Not long after Biden’s executive order was announced, Dulude posted on LinkedIn, outlining the things he believes the order got wrong.
Dulude writes, “The recent order will be looked at as a marquee motion in the history of technology regulation. After a read and discussion with some of the smartest folks out there in the AI community today -- here is what I surmise they got wrong, and what we could still get right in the decades ahead 🇺🇸:”
Dulude follows that with these three observations:
1. We need to regulate *applications* of AI, not foundational models.
2. We need to focus on *industry-specific evaluations* of AI, not general evaluations.
3. We need to ensure that *open-source AI* has a fair opportunity to succeed, by not protecting closed alternatives.
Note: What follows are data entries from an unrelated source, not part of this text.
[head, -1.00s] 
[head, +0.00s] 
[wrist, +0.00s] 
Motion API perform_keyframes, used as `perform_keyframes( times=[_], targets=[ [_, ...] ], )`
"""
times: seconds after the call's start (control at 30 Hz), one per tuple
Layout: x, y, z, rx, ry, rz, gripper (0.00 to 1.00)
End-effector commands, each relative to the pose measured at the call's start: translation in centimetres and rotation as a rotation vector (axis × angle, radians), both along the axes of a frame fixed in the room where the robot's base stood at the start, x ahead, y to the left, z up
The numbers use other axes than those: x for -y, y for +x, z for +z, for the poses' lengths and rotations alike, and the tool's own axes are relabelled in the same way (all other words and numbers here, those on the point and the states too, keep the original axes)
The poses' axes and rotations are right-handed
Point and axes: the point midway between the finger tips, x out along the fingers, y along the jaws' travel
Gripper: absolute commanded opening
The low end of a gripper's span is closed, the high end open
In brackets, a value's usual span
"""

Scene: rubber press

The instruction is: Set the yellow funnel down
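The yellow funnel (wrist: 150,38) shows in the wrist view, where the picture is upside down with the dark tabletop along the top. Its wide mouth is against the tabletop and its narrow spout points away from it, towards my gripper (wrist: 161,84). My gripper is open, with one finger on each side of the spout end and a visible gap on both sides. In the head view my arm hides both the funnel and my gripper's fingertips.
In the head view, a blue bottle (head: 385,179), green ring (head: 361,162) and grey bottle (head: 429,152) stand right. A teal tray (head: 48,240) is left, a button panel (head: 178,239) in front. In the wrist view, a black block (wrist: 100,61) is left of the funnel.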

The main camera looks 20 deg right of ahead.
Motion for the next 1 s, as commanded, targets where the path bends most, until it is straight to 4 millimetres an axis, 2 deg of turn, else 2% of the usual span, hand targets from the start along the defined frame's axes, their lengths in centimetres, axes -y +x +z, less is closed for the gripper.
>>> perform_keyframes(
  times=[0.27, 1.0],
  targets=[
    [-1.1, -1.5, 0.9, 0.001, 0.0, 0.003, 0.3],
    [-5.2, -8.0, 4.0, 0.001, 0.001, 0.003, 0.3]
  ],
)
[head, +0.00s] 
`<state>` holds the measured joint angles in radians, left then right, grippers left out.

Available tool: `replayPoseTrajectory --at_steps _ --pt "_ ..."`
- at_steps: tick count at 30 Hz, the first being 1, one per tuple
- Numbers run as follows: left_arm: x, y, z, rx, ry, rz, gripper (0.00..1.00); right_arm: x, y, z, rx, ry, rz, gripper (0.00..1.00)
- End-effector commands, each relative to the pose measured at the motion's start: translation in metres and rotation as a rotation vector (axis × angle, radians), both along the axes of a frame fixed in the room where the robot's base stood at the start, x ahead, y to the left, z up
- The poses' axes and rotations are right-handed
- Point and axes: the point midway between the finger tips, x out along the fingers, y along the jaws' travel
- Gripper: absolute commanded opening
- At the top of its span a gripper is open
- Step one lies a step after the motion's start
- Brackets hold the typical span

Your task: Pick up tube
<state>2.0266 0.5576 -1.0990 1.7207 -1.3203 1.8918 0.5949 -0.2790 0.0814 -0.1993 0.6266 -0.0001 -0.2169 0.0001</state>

Dulude ends his post with this: “Discrimination, fairness, the muddling of truth, and the right to privacy are all on the frontlines of the debate, and what is certain, is that bright enterprising founders are going to build products that solve these problems.”
Expert Take: We spoke with Richard, co-founder and general partner at Underscore VC, for some elaboration on his LinkedIn post.
This executive order is not putting its thumb on the scale at the right place.
Dulude believes the executive order misses the mark in neglecting to establish rules in an “industry-specific way by an industry-specific body.”
He goes on, “The [executive order] just doesn’t seem the right approach. If you really want to get to what is an understanding of truth and how these models should be managed, let the biggest and broadest audience input into that assessment of what is true and what is fair.”